Keine Konkurrenz zu regulären Jobs
Müller will vor allem Menschen beschäftigen, die erst vor kurzer Zeit arbeitslos wurden. Bevor sie Hartz IV beziehen, sollen sie dauerhaft und sozialversicherungspflichtig beschäftigt und nach Tarif bezahlt werden. Die Arbeiten bei öffentlichen Einrichtungen, die sie übernehmen, sollen nicht mit regulären Jobs konkurrieren.
"Der Staat ist solidarisch mit denen, die Arbeit suchen, und bietet eine wirklich gute Jobperspektive und nicht nur eine kurzfristige Maßnahme – und umgekehrt sind die, die arbeiten können und arbeiten wollen, auch solidarisch und bringen sich mit ihrer Arbeitskraft ein, damit Dinge in unserer Stadt besser laufen."
FDP kritisiert "Ersatzbeschäftigung"
Der Modellversuch läuft fünf Jahre lang.

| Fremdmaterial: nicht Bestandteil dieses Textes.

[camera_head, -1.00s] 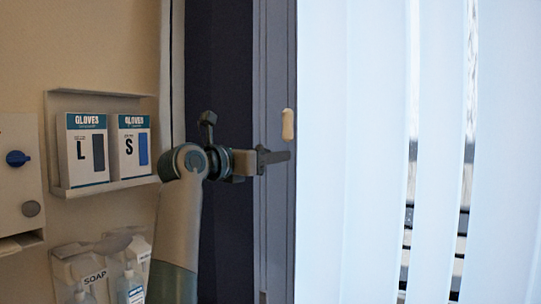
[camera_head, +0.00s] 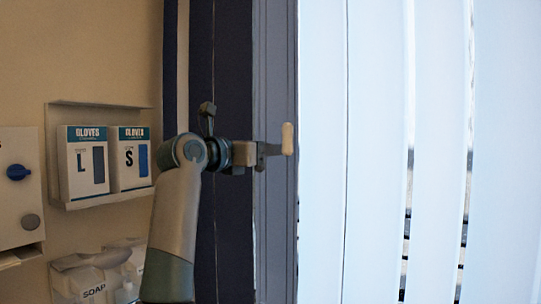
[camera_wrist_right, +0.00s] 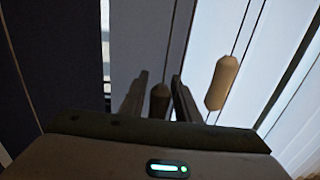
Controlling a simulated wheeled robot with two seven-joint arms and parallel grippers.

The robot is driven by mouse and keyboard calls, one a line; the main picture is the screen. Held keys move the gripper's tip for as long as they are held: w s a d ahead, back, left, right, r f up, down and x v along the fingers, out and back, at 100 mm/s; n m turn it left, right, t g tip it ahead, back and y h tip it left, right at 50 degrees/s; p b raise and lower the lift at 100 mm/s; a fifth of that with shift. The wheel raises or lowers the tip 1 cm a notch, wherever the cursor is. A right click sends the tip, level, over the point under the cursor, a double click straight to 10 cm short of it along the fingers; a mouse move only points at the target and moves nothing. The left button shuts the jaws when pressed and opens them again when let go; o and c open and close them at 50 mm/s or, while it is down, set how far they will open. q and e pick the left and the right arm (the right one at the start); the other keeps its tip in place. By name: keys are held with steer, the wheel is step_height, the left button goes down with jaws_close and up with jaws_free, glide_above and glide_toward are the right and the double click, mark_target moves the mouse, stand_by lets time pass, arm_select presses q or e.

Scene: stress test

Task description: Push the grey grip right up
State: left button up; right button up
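A dark grey-brown grip (camera_wrist_right: 160,100) on a cord shows in the right wrist view. It stands between the two fingers of my right gripper (camera_wrist_right: 159,76), with a gap visible on both sides, so the gripper looks open. In the head view my right gripper (camera_head: 270,150) is in front of the blinds, and the dark grip cannot be made out there. A pale beige grip (camera_head: 288,138) hangs right by its fingertips in that picture. In the wrist view the beige grip (camera_wrist_right: 222,82) is to the right, outside the fingers. My left gripper is not in view.
Pale blind slats (camera_head: 375,150) fill the right side, with dark slats (camera_head: 232,90) behind my arm. On the left wall are a glove-box shelf (camera_head: 108,200), soap holders (camera_head: 92,285) and a panel with a blue knob (camera_head: 18,172).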

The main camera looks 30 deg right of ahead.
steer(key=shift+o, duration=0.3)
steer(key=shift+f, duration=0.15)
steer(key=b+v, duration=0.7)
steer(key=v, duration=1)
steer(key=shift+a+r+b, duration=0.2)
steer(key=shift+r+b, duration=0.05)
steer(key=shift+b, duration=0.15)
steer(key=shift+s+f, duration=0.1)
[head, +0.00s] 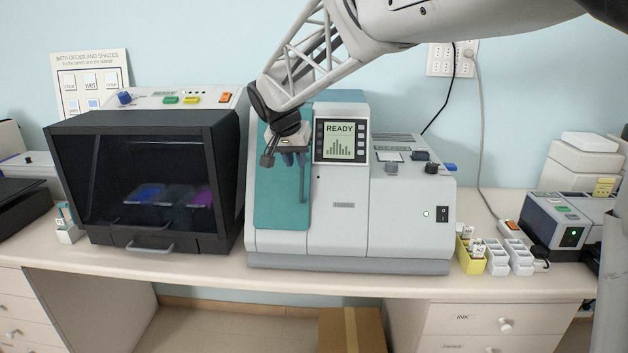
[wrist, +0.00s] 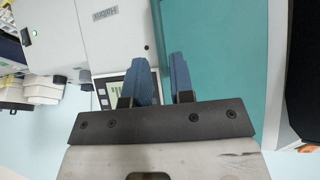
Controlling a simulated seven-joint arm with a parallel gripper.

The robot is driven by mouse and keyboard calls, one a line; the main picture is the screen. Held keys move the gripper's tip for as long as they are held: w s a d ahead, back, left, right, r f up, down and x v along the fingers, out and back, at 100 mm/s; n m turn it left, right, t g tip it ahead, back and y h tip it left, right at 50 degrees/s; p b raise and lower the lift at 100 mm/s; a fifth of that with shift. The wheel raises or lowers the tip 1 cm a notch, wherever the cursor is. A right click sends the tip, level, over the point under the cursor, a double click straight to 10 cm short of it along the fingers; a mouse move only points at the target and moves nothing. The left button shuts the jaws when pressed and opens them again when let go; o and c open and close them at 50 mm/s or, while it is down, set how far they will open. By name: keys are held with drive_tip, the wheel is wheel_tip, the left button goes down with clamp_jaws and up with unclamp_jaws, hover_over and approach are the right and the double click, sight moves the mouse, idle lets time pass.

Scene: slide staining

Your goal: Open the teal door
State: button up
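The teal door (head: 268,205) is on the left front of the pale grey machine and looks shut. It fills the upper right of the wrist view (wrist: 215,45). A dark grey vertical handle (head: 303,182) runs along the door's right edge. My gripper (head: 293,158) is in front of the upper door, by the upper part of the handle. In the wrist view its two blue fingers (wrist: 160,58) are apart with a narrow gap. The handle (wrist: 157,25) shows as a dark strip lined up with that gap. I cannot tell whether the fingers touch it.
The machine's READY screen (head: 340,141) is just right of my gripper. A black cabinet (head: 150,185) with a dark window stands close on the left. Yellow (head: 470,258) and white racks sit on the right. A narrow strip of counter (head: 200,273) is clear in front.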

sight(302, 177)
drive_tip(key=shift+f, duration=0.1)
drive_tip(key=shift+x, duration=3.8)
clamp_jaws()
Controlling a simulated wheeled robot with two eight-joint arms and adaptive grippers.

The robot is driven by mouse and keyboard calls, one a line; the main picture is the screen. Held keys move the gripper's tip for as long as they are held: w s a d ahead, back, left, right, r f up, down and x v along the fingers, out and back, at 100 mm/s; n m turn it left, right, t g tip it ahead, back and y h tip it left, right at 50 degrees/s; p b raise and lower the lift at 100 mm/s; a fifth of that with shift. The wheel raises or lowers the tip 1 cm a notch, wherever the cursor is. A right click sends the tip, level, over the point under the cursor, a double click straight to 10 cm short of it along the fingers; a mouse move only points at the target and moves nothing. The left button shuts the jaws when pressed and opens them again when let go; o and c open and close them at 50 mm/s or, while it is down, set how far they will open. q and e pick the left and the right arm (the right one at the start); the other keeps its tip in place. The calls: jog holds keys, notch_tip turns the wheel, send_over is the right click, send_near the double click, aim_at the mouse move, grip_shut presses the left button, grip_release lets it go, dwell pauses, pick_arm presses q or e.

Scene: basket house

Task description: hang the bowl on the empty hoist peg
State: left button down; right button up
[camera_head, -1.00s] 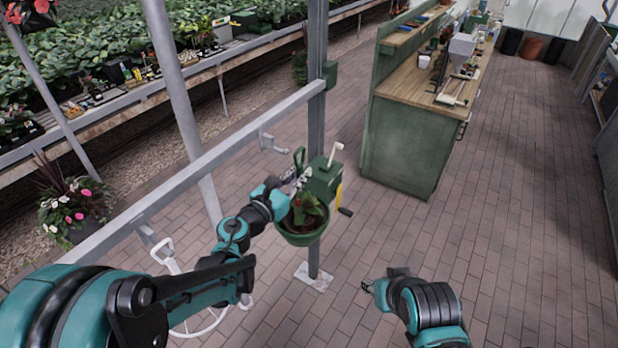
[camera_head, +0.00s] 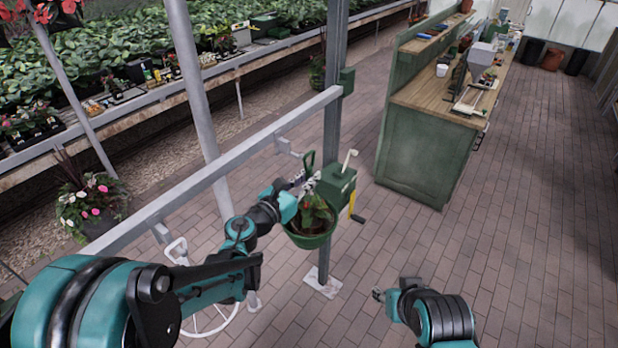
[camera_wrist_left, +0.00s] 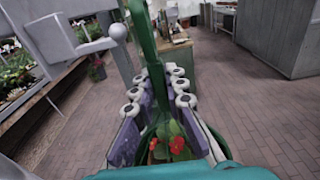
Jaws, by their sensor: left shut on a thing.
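The green bowl (camera_head: 312,238) with a leafy plant hangs below my left gripper (camera_head: 303,186), which is shut on its green upright handle. In the left wrist view, the handle (camera_wrist_left: 143,35) rises between the closed fingers (camera_wrist_left: 158,92), with red flowers below. An empty peg (camera_head: 288,148) sticks out of the grey rail, just left of and a little above the handle top. A ball-ended peg (camera_wrist_left: 118,33) shows left of the handle in the wrist view, apart from it in the picture. My right gripper (camera_head: 379,295) is low, over the floor; its fingers are too small to read.
A green crank box (camera_head: 337,186) sits on the grey post (camera_head: 332,130), close right of the bowl. A nearer peg (camera_head: 162,233) is on the rail (camera_head: 215,165), beside a white wheel-like frame (camera_head: 205,318). A green workbench (camera_head: 425,155) stands behind right. Brick floor is open at right.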

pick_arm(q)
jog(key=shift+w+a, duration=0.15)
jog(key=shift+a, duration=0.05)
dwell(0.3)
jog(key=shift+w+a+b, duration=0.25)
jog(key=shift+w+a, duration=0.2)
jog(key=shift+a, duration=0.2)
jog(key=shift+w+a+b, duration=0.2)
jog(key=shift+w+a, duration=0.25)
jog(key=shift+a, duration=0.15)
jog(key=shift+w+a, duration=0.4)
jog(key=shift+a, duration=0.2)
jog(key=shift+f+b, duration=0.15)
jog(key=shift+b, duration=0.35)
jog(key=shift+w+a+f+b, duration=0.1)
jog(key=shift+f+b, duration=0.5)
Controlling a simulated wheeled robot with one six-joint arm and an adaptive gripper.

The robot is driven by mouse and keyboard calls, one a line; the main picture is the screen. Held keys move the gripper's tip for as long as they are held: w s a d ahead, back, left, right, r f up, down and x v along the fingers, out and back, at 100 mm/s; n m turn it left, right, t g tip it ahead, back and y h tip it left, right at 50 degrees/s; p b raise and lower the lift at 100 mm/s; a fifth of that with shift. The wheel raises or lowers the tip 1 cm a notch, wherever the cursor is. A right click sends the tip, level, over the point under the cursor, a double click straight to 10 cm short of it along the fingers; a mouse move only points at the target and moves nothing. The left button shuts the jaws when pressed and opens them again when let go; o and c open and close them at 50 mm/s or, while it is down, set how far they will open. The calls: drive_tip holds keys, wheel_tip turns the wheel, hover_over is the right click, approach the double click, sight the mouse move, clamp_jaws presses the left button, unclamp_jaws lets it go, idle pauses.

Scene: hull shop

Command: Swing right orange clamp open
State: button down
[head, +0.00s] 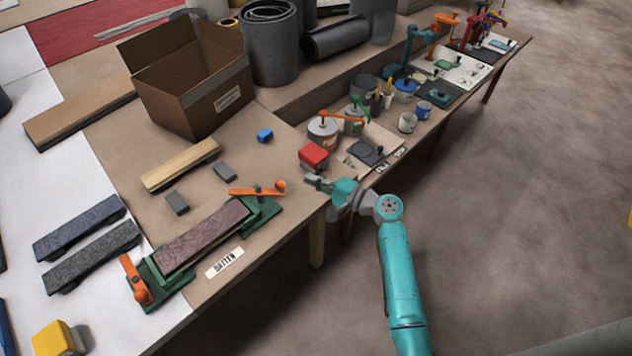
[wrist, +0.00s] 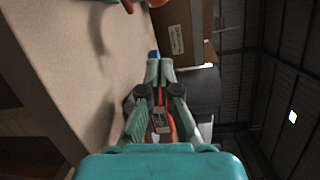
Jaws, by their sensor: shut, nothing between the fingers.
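The right orange clamp (head: 257,190) is a bar with a round knob at its right end. It sits on the green right end block (head: 262,215) of a fixture. Its left end reaches near the right end of a dark reddish batten (head: 205,233); I cannot tell whether it presses on it. The left orange clamp (head: 134,279) lies at the fixture's other end. My gripper (head: 308,180) is shut and empty, just right of the right clamp's knob, apart from it. In the wrist view my fingers (wrist: 160,72) are together, and an orange part (wrist: 127,5) shows at the top edge.
A red block (head: 313,157) and paint cans (head: 323,134) stand close behind my gripper. A blue block (head: 265,135), a wooden strip (head: 180,165), grey blocks and an open cardboard box (head: 190,90) lie further back. A "BATTEN" label (head: 224,262) lies in front of the fixture.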

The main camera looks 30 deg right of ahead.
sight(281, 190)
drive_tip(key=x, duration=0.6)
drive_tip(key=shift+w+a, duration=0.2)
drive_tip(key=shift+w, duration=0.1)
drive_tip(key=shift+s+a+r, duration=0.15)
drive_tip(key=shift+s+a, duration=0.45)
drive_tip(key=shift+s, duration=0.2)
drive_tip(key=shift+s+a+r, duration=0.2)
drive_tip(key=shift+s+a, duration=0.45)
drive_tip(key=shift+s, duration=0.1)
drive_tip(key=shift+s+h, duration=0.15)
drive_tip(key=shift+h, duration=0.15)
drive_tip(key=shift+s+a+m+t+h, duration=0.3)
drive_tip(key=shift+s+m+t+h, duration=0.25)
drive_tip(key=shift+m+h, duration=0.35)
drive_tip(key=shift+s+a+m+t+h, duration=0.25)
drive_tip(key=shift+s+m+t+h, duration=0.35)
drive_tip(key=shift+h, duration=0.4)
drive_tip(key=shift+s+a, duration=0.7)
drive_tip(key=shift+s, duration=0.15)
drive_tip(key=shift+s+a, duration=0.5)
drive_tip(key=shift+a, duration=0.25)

Bis zu tausend Arbeitslose sollen in diesem Zeitraum ein "solidarisches Grundeinkommen" erhalten. Das Land Berlin stellt für das Projekt 36 Millionen Euro im Jahr bereit.
Die Berliner FDP kritisiert das Beschäftigungsprojekt als viel zu teuer und "nicht zielführend". Die Partei schlägt vor, die Arbeitslosen in den ersten Arbeitsmarkt zu integrieren, anstatt ihnen "Ersatzbeschäftigungen" zu geben. Auch die Arbeitgeber sind skeptisch, denn die Arbeitslosigkeit hat sich in Berlin in den vergangenen sieben Jahren halbiert. Die Quote liegt bei 7,8 Prozent. 153.000 Berliner sind noch arbeitslos gemeldet.
Linke wirft Etikettenschwindel vor
Müllers Projekt muss unterschieden werden vom "bedingungslosen Grundeinkommen" – einer Idee, für die die Linke steht. Der Linken-Vorsitzenden Katja Kipping schwebt ein ganz anderes "Grundeinkommen" als Müller vor.
"Wir reden dann von einem Grundeinkommen, wenn es eine Summe ist, die jeder Erwachsene bekommt, die erstens sicher vor Armut schützt und Teilhabe gewährleistet – also wir reden nicht über Luxus, aber über ein Mindestmaß an Teilhabe – zweitens ein individuelles Recht. Das heißt, es wird nicht gefragt: Bist Du verliebt, verlobt, verheiratet, geschieden, mit wie vielen lebst Du zusammen in der WG? - wie es heute bei Hartz IV der Fall ist. Drittens: Es ist ohne Pflicht zur Gegenleistung und viertens ohne Bedürftigkeitsprüfung."
Kipping hält den Begriff "Solidarisches Grundeinkommen" für den Modellversuch in Berlin für irreführend.
"Gemessen an all den vier Kriterien ist natürlich das Solidarische Grundeinkommen in Bezug auf den Begriff ‚Grundeinkommen’ ein Etikettenschwindel."
Trotz dieses Vorwurfs hält Berlins Bürgermeister Müller an seinem Begriff fest. Das "Solidarische Grundeinkommen" soll eine Marke sein, mit der er sich sozialpolitisch über Berlin hinaus profiliert.